▸ **WHAT IS ASKED**:
Restate the records below word for word.

--- START OF SUPPLIED INFORMATION ---

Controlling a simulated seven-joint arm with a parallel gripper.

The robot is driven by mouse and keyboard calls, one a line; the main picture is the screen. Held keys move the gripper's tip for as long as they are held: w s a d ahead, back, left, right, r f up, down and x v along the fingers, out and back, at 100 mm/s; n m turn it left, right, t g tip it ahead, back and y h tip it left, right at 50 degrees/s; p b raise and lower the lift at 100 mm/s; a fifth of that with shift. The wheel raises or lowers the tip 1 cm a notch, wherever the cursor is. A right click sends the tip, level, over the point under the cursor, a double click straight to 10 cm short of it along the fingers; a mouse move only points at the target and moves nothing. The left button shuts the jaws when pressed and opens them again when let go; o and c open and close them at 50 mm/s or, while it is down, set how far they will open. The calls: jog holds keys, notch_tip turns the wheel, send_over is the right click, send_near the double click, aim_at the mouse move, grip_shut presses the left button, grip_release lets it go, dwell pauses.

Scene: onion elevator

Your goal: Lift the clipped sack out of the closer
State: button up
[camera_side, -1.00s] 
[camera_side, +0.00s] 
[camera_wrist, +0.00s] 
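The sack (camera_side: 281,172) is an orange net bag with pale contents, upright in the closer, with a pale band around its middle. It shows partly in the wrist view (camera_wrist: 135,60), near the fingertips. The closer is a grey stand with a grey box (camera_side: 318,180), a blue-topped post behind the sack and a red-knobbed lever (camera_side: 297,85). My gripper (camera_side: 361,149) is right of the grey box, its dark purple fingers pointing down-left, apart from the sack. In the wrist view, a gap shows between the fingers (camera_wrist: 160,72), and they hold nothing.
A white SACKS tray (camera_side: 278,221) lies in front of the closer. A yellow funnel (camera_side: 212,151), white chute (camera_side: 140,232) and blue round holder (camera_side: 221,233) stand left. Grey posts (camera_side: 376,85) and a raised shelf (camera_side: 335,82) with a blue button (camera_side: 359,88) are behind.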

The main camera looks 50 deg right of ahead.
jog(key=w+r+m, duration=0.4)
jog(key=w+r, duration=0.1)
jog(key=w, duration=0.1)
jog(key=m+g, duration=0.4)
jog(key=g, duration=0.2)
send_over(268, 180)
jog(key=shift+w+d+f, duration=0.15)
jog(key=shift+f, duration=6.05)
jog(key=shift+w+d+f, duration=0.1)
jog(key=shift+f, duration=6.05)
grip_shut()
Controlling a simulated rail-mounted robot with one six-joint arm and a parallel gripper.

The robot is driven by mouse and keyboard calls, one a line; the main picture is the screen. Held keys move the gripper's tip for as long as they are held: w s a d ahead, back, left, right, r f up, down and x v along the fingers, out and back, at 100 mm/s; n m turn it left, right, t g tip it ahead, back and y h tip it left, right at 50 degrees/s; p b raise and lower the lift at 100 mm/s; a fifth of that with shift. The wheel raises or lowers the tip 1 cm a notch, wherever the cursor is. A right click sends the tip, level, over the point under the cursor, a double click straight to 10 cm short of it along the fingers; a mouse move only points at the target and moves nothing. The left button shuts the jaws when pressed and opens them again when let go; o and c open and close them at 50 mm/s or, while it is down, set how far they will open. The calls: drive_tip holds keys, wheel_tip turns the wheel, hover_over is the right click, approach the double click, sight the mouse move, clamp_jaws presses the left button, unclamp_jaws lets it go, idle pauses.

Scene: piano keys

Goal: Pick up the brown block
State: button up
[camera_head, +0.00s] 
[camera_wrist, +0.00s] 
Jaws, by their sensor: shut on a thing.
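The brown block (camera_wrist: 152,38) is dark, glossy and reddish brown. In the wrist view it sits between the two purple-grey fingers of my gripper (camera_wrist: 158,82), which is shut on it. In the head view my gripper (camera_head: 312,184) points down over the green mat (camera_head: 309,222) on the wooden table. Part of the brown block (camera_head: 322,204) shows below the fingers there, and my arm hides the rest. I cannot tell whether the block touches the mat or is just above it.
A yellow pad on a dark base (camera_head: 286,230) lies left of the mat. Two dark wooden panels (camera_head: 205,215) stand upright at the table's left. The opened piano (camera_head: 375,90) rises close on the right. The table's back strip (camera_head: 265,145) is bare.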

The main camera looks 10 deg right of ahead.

--- END OF SUPPLIED INFORMATION ---

▸ **EXERCISE ANSWER**:
Controlling a simulated seven-joint arm with a parallel gripper.

The robot is driven by mouse and keyboard calls, one a line; the main picture is the screen. Held keys move the gripper's tip for as long as they are held: w s a d ahead, back, left, right, r f up, down and x v along the fingers, out and back, at 100 mm/s; n m turn it left, right, t g tip it ahead, back and y h tip it left, right at 50 degrees/s; p b raise and lower the lift at 100 mm/s; a fifth of that with shift. The wheel raises or lowers the tip 1 cm a notch, wherever the cursor is. A right click sends the tip, level, over the point under the cursor, a double click straight to 10 cm short of it along the fingers; a mouse move only points at the target and moves nothing. The left button shuts the jaws when pressed and opens them again when let go; o and c open and close them at 50 mm/s or, while it is down, set how far they will open. The calls: jog holds keys, notch_tip turns the wheel, send_over is the right click, send_near the double click, aim_at the mouse move, grip_shut presses the left button, grip_release lets it go, dwell pauses.

Scene: onion elevator

Your goal: Lift the clipped sack out of the closer
State: button up
[camera_side, -1.00s] 
[camera_side, +0.00s] 
[camera_wrist, +0.00s] 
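The sack (camera_side: 281,172) is an orange net bag with pale contents, upright in the closer, with a pale band around its middle. It shows partly in the wrist view (camera_wrist: 135,60), near the fingertips. The closer is a grey stand with a grey box (camera_side: 318,180), a blue-topped post behind the sack and a red-knobbed lever (camera_side: 297,85). My gripper (camera_side: 361,149) is right of the grey box, its dark purple fingers pointing down-left, apart from the sack. In the wrist view, a gap shows between the fingers (camera_wrist: 160,72), and they hold nothing.
A white SACKS tray (camera_side: 278,221) lies in front of the closer. A yellow funnel (camera_side: 212,151), white chute (camera_side: 140,232) and blue round holder (camera_side: 221,233) stand left. Grey posts (camera_side: 376,85) and a raised shelf (camera_side: 335,82) with a blue button (camera_side: 359,88) are behind.

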The main camera looks 50 deg right of ahead.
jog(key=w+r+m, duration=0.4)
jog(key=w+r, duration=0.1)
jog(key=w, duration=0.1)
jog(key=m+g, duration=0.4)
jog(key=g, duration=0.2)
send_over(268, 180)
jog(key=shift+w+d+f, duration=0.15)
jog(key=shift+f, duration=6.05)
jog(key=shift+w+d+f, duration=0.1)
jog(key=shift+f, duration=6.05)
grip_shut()
Controlling a simulated rail-mounted robot with one six-joint arm and a parallel gripper.

The robot is driven by mouse and keyboard calls, one a line; the main picture is the screen. Held keys move the gripper's tip for as long as they are held: w s a d ahead, back, left, right, r f up, down and x v along the fingers, out and back, at 100 mm/s; n m turn it left, right, t g tip it ahead, back and y h tip it left, right at 50 degrees/s; p b raise and lower the lift at 100 mm/s; a fifth of that with shift. The wheel raises or lowers the tip 1 cm a notch, wherever the cursor is. A right click sends the tip, level, over the point under the cursor, a double click straight to 10 cm short of it along the fingers; a mouse move only points at the target and moves nothing. The left button shuts the jaws when pressed and opens them again when let go; o and c open and close them at 50 mm/s or, while it is down, set how far they will open. The calls: drive_tip holds keys, wheel_tip turns the wheel, hover_over is the right click, approach the double click, sight the mouse move, clamp_jaws presses the left button, unclamp_jaws lets it go, idle pauses.

Scene: piano keys

Goal: Pick up the brown block
State: button up
[camera_head, +0.00s] 
[camera_wrist, +0.00s] 
Jaws, by their sensor: shut on a thing.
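The brown block (camera_wrist: 152,38) is dark, glossy and reddish brown. In the wrist view it sits between the two purple-grey fingers of my gripper (camera_wrist: 158,82), which is shut on it. In the head view my gripper (camera_head: 312,184) points down over the green mat (camera_head: 309,222) on the wooden table. Part of the brown block (camera_head: 322,204) shows below the fingers there, and my arm hides the rest. I cannot tell whether the block touches the mat or is just above it.
A yellow pad on a dark base (camera_head: 286,230) lies left of the mat. Two dark wooden panels (camera_head: 205,215) stand upright at the table's left. The opened piano (camera_head: 375,90) rises close on the right. The table's back strip (camera_head: 265,145) is bare.

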The main camera looks 10 deg right of ahead.

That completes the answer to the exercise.